■ GIVEN PROBLEM:
Establish how many lines in the material include the string "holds" and report it as a lone number.

BEGIN THE RECORDS

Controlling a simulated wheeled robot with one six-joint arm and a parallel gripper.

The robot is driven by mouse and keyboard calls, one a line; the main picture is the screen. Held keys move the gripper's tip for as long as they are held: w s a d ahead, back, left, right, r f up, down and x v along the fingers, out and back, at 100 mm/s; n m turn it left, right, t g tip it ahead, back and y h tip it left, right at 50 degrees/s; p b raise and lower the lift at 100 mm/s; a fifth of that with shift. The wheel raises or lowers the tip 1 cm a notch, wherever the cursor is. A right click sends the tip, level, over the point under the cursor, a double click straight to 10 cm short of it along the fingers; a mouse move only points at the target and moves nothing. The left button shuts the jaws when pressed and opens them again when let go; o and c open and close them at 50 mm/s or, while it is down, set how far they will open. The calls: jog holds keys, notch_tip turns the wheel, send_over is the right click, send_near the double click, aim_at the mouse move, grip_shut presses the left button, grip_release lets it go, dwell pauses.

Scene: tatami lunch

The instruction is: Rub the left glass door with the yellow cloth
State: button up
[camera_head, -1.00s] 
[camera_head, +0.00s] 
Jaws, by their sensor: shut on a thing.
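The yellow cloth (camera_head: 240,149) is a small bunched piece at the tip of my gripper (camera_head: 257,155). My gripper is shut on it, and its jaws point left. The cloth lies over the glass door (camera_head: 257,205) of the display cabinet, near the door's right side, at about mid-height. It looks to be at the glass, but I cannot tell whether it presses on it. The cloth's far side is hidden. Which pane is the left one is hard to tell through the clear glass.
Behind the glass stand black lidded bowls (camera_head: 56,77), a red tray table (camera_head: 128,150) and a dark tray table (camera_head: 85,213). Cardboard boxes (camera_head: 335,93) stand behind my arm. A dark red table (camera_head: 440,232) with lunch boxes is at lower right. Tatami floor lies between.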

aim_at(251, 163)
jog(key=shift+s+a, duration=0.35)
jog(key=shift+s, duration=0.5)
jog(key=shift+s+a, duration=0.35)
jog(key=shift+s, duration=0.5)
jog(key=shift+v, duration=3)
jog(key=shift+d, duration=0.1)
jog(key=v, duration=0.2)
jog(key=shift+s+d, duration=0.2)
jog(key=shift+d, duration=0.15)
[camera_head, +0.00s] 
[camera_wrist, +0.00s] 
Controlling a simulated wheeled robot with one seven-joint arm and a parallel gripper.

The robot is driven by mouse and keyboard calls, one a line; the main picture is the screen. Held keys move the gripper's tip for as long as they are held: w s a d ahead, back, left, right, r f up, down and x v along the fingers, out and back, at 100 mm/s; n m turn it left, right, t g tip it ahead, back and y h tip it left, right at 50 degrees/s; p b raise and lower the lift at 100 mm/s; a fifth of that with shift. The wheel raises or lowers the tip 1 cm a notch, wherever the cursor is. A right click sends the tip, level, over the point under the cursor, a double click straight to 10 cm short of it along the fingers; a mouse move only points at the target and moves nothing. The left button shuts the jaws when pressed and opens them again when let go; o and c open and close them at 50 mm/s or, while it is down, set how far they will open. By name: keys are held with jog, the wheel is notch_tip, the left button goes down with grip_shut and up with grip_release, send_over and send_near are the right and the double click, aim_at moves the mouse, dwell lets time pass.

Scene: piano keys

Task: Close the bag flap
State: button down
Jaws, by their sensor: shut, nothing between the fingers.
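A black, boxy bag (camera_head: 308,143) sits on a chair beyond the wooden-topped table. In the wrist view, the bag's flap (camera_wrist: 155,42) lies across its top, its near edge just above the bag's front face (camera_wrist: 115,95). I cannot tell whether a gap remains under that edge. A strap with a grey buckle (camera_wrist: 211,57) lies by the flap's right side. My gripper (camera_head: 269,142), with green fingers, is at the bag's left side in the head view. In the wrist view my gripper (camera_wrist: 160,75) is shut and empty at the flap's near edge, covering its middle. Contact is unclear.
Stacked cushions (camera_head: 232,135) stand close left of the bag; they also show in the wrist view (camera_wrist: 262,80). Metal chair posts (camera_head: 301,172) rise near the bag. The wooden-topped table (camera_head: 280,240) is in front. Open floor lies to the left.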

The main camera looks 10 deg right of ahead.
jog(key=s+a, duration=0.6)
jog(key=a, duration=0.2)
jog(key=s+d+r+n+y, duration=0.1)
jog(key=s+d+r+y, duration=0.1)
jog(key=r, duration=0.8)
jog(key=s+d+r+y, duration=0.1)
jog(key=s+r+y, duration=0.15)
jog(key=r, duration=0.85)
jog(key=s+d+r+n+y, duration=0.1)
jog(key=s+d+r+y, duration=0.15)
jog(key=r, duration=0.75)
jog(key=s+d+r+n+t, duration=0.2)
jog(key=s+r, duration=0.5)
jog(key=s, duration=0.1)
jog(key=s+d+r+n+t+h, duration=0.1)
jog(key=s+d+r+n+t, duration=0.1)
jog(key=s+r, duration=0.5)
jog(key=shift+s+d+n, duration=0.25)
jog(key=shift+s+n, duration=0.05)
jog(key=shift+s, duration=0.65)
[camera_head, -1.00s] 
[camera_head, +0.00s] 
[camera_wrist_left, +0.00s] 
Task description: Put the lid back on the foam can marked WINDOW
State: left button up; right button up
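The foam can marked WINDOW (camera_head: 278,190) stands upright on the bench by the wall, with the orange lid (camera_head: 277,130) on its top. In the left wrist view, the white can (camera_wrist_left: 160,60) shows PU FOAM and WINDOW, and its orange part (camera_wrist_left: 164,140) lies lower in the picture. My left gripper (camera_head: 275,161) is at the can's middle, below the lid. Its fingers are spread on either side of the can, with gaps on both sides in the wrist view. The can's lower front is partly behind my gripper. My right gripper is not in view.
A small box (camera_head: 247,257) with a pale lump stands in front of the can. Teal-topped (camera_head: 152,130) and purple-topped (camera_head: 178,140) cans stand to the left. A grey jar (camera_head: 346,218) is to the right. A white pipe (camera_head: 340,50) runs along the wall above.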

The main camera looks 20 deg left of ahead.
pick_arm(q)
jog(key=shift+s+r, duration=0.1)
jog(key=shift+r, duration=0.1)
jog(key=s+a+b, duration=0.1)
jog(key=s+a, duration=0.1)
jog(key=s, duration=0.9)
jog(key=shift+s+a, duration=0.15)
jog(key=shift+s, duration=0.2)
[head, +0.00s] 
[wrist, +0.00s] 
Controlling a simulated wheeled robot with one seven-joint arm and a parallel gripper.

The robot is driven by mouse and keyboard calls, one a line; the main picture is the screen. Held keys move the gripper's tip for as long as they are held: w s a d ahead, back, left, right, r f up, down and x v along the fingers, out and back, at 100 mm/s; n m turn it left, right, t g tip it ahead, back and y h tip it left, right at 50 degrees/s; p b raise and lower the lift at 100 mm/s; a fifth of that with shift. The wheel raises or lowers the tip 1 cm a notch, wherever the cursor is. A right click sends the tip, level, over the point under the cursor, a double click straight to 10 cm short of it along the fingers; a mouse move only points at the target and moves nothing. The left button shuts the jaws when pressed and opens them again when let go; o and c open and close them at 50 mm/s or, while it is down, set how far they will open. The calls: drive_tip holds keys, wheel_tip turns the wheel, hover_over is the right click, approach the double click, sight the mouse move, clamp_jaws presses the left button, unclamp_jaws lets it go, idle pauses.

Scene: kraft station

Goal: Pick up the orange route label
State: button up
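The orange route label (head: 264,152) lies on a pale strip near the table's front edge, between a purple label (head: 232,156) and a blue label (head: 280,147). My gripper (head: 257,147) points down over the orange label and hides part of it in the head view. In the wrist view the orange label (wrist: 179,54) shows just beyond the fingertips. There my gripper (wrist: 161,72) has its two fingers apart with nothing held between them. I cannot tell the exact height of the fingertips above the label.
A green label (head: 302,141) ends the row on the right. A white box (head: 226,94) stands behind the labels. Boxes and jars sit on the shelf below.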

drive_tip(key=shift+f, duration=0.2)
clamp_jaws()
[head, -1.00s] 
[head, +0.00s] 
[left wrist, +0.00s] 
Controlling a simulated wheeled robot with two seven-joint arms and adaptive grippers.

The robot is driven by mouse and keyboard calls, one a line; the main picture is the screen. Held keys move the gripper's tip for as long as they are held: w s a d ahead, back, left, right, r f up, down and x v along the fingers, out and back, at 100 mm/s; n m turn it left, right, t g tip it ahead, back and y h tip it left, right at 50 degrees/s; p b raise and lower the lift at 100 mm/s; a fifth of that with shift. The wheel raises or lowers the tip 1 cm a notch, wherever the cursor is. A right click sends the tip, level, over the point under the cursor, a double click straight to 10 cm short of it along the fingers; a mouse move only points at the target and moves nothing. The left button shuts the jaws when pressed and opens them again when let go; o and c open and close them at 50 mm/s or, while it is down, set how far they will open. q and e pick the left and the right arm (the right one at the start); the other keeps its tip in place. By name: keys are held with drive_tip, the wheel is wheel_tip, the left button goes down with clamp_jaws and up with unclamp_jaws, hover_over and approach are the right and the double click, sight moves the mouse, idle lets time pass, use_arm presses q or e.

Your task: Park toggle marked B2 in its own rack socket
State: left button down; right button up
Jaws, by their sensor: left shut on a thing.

END THE RECORDS

■ SOLUTION TO THIS TASK:
2